Western Resources sells KGE building to subsidiary

? Western Resources has agreed to sell its KGE headquarters to its home-security subsidiary Protection One for more than $1.8 million less than it once said the building was worth.

The sale takes place even as state regulators question whether Western is strengthening its non-regulated businesses, such as Protection One, at the expense of its regulated utilities. But Western officials say the sale will save KGE money in the long run.

Western has agreed to sell the seven-story building in downtown Wichita for $475,000, far less than the $2.3 million Western said it was worth last year. In its filing with the Kansas Corporation Commission Thursday, Western said the state appraisal of the building for tax purposes was $964,526.

Westar Energy, which is the new name of Western’s KPL and KGE utilities, will lease two floors of the building from Protection One for $8 per square foot, according to the filing. Protection One, currently a tenant in the building, will expand its presence and occupy the other five floors.

David Wittig, Western’s chief executive officer, said the sale price was the result of three independent appraisals of the building. Those appraisals were filed at the commission under seal as confidential business information.

Both the Citizens’ Utility Ratepayer Board, which represents residential and small-business customers in utility issues, and KCC staff said they plan to analyze the agreement for the building sale in more detail.

Last July, the commission blocked a restructuring plan that would have split Western’s utilities and unregulated businesses into separate publicly traded companies. Commissioners said they were concerned that utility consumers would be left paying off debt compiled by Protection One.

Western submitted a new plan in November that critics said was little different from the one the commission rejected. A hearing on the plan is scheduled for May 31.

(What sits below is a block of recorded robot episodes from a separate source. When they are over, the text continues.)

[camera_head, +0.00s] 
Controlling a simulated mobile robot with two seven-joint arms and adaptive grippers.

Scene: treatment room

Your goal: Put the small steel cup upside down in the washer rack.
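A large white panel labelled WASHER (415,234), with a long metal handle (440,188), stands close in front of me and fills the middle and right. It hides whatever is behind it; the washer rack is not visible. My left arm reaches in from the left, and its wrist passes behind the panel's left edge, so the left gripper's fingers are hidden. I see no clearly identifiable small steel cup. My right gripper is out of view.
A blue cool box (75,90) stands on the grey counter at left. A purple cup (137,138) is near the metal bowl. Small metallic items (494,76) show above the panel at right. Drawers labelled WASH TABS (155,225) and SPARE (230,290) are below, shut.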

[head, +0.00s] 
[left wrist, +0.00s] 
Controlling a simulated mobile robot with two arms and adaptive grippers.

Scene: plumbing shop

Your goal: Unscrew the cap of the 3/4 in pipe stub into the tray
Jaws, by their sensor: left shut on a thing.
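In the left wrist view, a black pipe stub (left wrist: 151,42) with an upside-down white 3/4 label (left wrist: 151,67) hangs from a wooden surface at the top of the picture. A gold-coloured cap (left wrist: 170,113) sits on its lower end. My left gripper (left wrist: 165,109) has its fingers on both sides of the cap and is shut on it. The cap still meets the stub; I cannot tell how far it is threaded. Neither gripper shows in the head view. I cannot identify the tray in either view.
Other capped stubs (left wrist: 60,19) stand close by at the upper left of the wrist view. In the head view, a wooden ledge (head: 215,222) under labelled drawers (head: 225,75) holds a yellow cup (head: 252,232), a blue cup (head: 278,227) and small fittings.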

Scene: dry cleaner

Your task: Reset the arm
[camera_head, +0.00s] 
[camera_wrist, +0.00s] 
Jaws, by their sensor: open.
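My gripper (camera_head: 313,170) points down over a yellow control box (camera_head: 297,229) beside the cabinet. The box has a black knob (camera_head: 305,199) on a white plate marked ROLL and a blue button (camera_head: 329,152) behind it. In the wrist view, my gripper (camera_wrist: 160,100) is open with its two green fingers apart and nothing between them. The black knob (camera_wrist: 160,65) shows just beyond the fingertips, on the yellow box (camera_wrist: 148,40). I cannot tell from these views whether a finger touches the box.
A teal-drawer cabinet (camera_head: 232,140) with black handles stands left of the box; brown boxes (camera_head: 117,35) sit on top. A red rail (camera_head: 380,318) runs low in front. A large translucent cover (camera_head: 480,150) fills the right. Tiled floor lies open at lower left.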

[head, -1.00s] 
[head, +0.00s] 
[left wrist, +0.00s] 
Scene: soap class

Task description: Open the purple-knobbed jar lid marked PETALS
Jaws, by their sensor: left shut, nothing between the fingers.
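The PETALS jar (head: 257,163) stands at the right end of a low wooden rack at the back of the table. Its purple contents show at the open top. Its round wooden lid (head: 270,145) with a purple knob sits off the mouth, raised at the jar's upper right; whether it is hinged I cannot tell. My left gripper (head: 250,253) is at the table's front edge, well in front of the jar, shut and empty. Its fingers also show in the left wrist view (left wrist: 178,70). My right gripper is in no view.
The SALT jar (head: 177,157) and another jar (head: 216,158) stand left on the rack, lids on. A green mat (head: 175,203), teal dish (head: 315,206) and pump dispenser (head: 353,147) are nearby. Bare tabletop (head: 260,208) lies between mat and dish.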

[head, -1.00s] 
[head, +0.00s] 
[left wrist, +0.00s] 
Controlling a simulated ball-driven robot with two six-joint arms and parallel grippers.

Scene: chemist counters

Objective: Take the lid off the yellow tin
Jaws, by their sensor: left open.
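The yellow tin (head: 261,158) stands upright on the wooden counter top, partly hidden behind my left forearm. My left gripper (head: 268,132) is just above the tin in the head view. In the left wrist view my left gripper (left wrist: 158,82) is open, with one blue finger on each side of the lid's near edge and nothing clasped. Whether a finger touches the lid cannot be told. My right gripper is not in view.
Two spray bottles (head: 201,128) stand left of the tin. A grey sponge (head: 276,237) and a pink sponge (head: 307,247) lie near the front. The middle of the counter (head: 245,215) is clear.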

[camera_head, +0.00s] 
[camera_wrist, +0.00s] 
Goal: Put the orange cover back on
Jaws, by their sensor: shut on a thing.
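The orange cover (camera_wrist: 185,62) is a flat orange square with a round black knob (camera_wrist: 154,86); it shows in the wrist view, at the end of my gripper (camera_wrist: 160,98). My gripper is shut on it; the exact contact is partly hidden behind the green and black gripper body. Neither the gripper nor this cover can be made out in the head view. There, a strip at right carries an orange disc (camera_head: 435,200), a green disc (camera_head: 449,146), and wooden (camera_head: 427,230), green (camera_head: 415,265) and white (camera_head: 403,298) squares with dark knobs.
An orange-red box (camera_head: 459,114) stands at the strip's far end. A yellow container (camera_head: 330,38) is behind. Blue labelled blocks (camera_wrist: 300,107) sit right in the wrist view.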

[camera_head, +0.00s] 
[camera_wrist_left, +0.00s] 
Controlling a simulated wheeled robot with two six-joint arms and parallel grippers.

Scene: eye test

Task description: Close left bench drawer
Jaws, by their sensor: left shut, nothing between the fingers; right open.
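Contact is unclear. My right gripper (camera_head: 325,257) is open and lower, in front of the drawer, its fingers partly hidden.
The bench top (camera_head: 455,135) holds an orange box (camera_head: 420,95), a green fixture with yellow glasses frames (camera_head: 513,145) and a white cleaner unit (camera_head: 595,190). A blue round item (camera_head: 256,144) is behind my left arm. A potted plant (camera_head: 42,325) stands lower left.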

The KCC also must determine if the sale agreement violates a commission order directing Western to take no action to increase the debt in its utility operation until the commission approves a financial plan for the company, KCC spokeswoman Rosemary Foreman said.

In its filing, Western denied that it violated the commission order. It said that selling or donating unneeded property is part of the “ordinary course of its business” and that the sale actually would decrease the utility’s debt.

“Current estimates are that the utility will save approximately $1 million a year in operating expenses in the building,” Wittig said. “More importantly for downtown Wichita, a new expanding business operation will move into a building that is only partially occupied at this time, and with it comes an injection of new economic life into the downtown area.”